[Rows from a robot dataset]
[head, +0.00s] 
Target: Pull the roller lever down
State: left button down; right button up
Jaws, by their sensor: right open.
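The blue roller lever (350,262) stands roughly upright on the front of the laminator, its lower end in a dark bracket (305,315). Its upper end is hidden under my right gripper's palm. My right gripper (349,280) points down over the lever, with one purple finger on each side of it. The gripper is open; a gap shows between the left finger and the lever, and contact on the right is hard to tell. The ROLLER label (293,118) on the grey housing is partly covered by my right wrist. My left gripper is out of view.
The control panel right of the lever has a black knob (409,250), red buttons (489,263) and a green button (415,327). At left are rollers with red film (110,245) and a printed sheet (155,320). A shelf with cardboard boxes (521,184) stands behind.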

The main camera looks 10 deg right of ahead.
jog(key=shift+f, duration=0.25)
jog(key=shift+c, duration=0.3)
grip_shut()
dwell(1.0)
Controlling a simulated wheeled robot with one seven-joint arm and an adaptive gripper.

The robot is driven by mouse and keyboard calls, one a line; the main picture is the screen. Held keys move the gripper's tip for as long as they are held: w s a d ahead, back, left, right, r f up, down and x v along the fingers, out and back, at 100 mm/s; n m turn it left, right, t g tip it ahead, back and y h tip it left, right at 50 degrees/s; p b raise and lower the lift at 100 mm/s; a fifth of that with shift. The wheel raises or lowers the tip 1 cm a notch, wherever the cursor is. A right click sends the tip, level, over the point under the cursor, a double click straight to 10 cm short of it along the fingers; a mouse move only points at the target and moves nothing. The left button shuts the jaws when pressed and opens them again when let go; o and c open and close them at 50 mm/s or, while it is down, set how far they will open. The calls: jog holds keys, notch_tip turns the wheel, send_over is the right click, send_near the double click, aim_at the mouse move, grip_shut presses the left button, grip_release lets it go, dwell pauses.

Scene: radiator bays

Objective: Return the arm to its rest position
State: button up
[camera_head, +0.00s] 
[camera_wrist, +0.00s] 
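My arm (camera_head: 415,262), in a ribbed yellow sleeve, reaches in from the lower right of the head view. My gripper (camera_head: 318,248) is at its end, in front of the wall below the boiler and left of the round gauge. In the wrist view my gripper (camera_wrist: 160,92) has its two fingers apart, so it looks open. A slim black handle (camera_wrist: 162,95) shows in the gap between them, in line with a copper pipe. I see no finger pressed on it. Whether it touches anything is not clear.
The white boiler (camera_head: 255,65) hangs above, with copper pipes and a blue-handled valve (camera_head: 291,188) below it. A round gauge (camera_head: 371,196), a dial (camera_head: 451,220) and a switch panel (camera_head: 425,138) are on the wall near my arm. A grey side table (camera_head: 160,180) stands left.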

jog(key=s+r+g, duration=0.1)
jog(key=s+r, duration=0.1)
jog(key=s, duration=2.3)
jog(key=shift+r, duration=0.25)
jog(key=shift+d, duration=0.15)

▶ [Given task]
Exactly as shown above, return every record.

▶ [Answer to the task]
[head, +0.00s] 
Target: Pull the roller lever down
State: left button down; right button up
Jaws, by their sensor: right open.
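The blue roller lever (350,262) stands roughly upright on the front of the laminator, its lower end in a dark bracket (305,315). Its upper end is hidden under my right gripper's palm. My right gripper (349,280) points down over the lever, with one purple finger on each side of it. The gripper is open; a gap shows between the left finger and the lever, and contact on the right is hard to tell. The ROLLER label (293,118) on the grey housing is partly covered by my right wrist. My left gripper is out of view.
The control panel right of the lever has a black knob (409,250), red buttons (489,263) and a green button (415,327). At left are rollers with red film (110,245) and a printed sheet (155,320). A shelf with cardboard boxes (521,184) stands behind.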

The main camera looks 10 deg right of ahead.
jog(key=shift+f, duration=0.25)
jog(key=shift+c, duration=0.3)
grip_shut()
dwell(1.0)
Controlling a simulated wheeled robot with one seven-joint arm and an adaptive gripper.

The robot is driven by mouse and keyboard calls, one a line; the main picture is the screen. Held keys move the gripper's tip for as long as they are held: w s a d ahead, back, left, right, r f up, down and x v along the fingers, out and back, at 100 mm/s; n m turn it left, right, t g tip it ahead, back and y h tip it left, right at 50 degrees/s; p b raise and lower the lift at 100 mm/s; a fifth of that with shift. The wheel raises or lowers the tip 1 cm a notch, wherever the cursor is. A right click sends the tip, level, over the point under the cursor, a double click straight to 10 cm short of it along the fingers; a mouse move only points at the target and moves nothing. The left button shuts the jaws when pressed and opens them again when let go; o and c open and close them at 50 mm/s or, while it is down, set how far they will open. The calls: jog holds keys, notch_tip turns the wheel, send_over is the right click, send_near the double click, aim_at the mouse move, grip_shut presses the left button, grip_release lets it go, dwell pauses.

Scene: radiator bays

Objective: Return the arm to its rest position
State: button up
[camera_head, +0.00s] 
[camera_wrist, +0.00s] 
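My arm (camera_head: 415,262), in a ribbed yellow sleeve, reaches in from the lower right of the head view. My gripper (camera_head: 318,248) is at its end, in front of the wall below the boiler and left of the round gauge. In the wrist view my gripper (camera_wrist: 160,92) has its two fingers apart, so it looks open. A slim black handle (camera_wrist: 162,95) shows in the gap between them, in line with a copper pipe. I see no finger pressed on it. Whether it touches anything is not clear.
The white boiler (camera_head: 255,65) hangs above, with copper pipes and a blue-handled valve (camera_head: 291,188) below it. A round gauge (camera_head: 371,196), a dial (camera_head: 451,220) and a switch panel (camera_head: 425,138) are on the wall near my arm. A grey side table (camera_head: 160,180) stands left.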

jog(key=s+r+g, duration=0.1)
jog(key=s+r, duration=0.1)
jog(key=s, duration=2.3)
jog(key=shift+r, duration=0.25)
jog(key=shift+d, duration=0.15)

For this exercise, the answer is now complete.